● **What to work on**
Each record below is to be copied word for word, with pictures removed.

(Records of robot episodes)
....
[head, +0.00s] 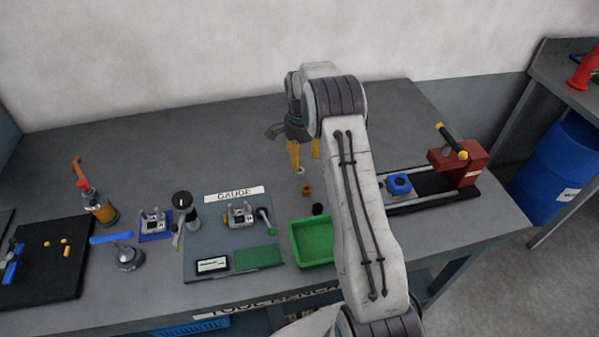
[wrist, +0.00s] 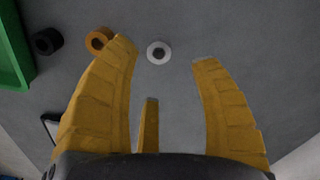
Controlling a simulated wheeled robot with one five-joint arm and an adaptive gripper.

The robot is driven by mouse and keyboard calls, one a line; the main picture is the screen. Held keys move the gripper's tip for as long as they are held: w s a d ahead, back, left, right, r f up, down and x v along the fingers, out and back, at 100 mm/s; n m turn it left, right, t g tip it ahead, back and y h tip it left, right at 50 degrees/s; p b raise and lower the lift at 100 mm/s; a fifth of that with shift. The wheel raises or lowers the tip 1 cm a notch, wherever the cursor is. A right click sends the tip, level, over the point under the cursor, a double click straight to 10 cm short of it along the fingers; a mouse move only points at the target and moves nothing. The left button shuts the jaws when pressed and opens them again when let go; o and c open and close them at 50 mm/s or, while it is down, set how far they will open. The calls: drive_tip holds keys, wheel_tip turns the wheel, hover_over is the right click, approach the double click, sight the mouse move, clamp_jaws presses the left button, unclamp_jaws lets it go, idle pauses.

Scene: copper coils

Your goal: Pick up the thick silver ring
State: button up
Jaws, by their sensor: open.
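The thick silver ring (wrist: 159,52) lies flat on the grey bench, ahead of and between my fingertips in the wrist view. In the head view the silver ring (head: 300,171) shows small and pale just below my gripper (head: 304,150). My gripper (wrist: 165,62) has yellow fingers, spread wide, with nothing between them. The fingers do not appear to touch the ring. A copper ring (wrist: 98,39) lies to the left of the silver one, close by the left fingertip, which partly covers it in the wrist view.
A black ring (wrist: 46,41) lies beyond the copper one, beside a green tray (head: 294,250). A grey gauge mat (head: 205,245) with tools lies to the left. A red vise-like device (head: 460,165) stands at the right. The bench behind my gripper is clear.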

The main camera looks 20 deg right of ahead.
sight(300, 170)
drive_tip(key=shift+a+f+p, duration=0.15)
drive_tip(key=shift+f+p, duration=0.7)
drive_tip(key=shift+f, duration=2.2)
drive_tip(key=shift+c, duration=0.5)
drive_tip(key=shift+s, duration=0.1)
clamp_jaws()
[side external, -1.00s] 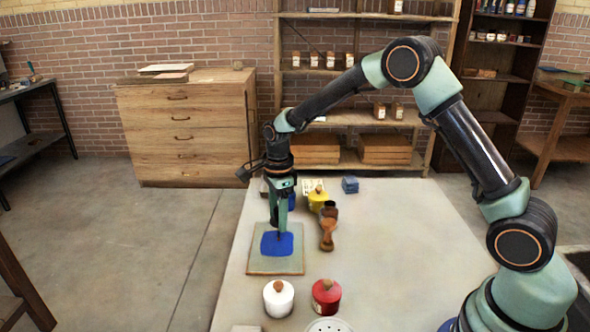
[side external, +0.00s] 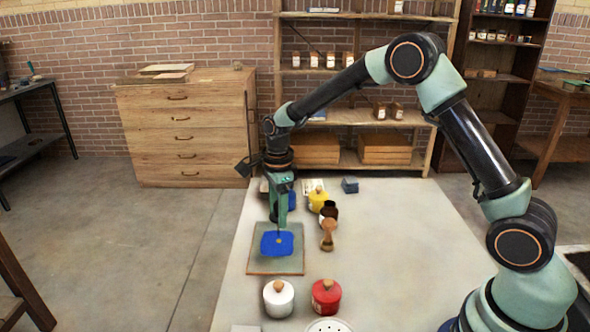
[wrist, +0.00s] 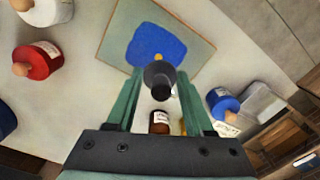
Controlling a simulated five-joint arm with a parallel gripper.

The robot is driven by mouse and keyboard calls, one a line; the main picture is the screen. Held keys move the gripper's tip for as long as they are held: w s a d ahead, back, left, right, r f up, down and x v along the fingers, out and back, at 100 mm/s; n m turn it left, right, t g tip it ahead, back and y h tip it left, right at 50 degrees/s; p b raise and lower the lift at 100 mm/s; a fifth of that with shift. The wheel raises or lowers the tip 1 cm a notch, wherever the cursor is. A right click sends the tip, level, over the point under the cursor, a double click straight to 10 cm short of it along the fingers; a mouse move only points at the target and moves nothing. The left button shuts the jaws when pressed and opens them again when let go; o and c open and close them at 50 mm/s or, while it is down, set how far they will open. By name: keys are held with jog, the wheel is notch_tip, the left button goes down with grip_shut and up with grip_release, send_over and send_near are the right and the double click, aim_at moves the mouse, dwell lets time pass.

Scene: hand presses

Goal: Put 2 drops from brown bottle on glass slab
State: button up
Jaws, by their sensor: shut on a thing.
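My gripper (side external: 280,214) is shut on a dropper with a dark bulb (wrist: 159,78), seen end-on between the fingers in the wrist view. It hangs above the glass slab (side external: 262,268), which also shows in the wrist view (wrist: 188,28). A blue ink patch (side external: 270,247) lies on the slab, and a small amber spot (side external: 279,241) shows on it near the dropper tip. The brown bottle (side external: 329,210) stands open to the right of the slab. It also shows in the wrist view (wrist: 159,122), partly cut off by the gripper.
A wooden-handled tool (side external: 328,236) stands in front of the brown bottle. A yellow jar (side external: 318,200) is behind it. White (side external: 279,299) and red (side external: 326,297) jars stand in front of the slab. The table's right side is clear.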

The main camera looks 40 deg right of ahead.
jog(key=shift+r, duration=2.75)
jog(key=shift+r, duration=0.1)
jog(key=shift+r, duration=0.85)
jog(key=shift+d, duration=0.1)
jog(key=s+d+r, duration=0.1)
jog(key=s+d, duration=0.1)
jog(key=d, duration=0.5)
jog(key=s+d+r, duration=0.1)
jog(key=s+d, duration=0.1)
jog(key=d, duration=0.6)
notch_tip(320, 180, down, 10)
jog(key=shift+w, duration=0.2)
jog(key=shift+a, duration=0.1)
....
● **The completed task**
[head, +0.00s] 
[wrist, +0.00s] 
Controlling a simulated wheeled robot with one five-joint arm and an adaptive gripper.

The robot is driven by mouse and keyboard calls, one a line; the main picture is the screen. Held keys move the gripper's tip for as long as they are held: w s a d ahead, back, left, right, r f up, down and x v along the fingers, out and back, at 100 mm/s; n m turn it left, right, t g tip it ahead, back and y h tip it left, right at 50 degrees/s; p b raise and lower the lift at 100 mm/s; a fifth of that with shift. The wheel raises or lowers the tip 1 cm a notch, wherever the cursor is. A right click sends the tip, level, over the point under the cursor, a double click straight to 10 cm short of it along the fingers; a mouse move only points at the target and moves nothing. The left button shuts the jaws when pressed and opens them again when let go; o and c open and close them at 50 mm/s or, while it is down, set how far they will open. The calls: drive_tip holds keys, wheel_tip turns the wheel, hover_over is the right click, approach the double click, sight the mouse move, clamp_jaws presses the left button, unclamp_jaws lets it go, idle pauses.

Scene: copper coils

Your goal: Pick up the thick silver ring
State: button up
Jaws, by their sensor: open.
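The thick silver ring (wrist: 159,52) lies flat on the grey bench, ahead of and between my fingertips in the wrist view. In the head view the silver ring (head: 300,171) shows small and pale just below my gripper (head: 304,150). My gripper (wrist: 165,62) has yellow fingers, spread wide, with nothing between them. The fingers do not appear to touch the ring. A copper ring (wrist: 98,39) lies to the left of the silver one, close by the left fingertip, which partly covers it in the wrist view.
A black ring (wrist: 46,41) lies beyond the copper one, beside a green tray (head: 294,250). A grey gauge mat (head: 205,245) with tools lies to the left. A red vise-like device (head: 460,165) stands at the right. The bench behind my gripper is clear.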

The main camera looks 20 deg right of ahead.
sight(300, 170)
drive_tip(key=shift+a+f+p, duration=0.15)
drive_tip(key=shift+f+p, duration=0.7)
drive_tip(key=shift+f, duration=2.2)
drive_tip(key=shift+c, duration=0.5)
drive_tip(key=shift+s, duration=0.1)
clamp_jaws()
[side external, -1.00s] 
[side external, +0.00s] 
[wrist, +0.00s] 
Controlling a simulated five-joint arm with a parallel gripper.

The robot is driven by mouse and keyboard calls, one a line; the main picture is the screen. Held keys move the gripper's tip for as long as they are held: w s a d ahead, back, left, right, r f up, down and x v along the fingers, out and back, at 100 mm/s; n m turn it left, right, t g tip it ahead, back and y h tip it left, right at 50 degrees/s; p b raise and lower the lift at 100 mm/s; a fifth of that with shift. The wheel raises or lowers the tip 1 cm a notch, wherever the cursor is. A right click sends the tip, level, over the point under the cursor, a double click straight to 10 cm short of it along the fingers; a mouse move only points at the target and moves nothing. The left button shuts the jaws when pressed and opens them again when let go; o and c open and close them at 50 mm/s or, while it is down, set how far they will open. By name: keys are held with jog, the wheel is notch_tip, the left button goes down with grip_shut and up with grip_release, send_over and send_near are the right and the double click, aim_at moves the mouse, dwell lets time pass.

Scene: hand presses

Goal: Put 2 drops from brown bottle on glass slab
State: button up
Jaws, by their sensor: shut on a thing.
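My gripper (side external: 280,214) is shut on a dropper with a dark bulb (wrist: 159,78), seen end-on between the fingers in the wrist view. It hangs above the glass slab (side external: 262,268), which also shows in the wrist view (wrist: 188,28). A blue ink patch (side external: 270,247) lies on the slab, and a small amber spot (side external: 279,241) shows on it near the dropper tip. The brown bottle (side external: 329,210) stands open to the right of the slab. It also shows in the wrist view (wrist: 159,122), partly cut off by the gripper.
A wooden-handled tool (side external: 328,236) stands in front of the brown bottle. A yellow jar (side external: 318,200) is behind it. White (side external: 279,299) and red (side external: 326,297) jars stand in front of the slab. The table's right side is clear.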

The main camera looks 40 deg right of ahead.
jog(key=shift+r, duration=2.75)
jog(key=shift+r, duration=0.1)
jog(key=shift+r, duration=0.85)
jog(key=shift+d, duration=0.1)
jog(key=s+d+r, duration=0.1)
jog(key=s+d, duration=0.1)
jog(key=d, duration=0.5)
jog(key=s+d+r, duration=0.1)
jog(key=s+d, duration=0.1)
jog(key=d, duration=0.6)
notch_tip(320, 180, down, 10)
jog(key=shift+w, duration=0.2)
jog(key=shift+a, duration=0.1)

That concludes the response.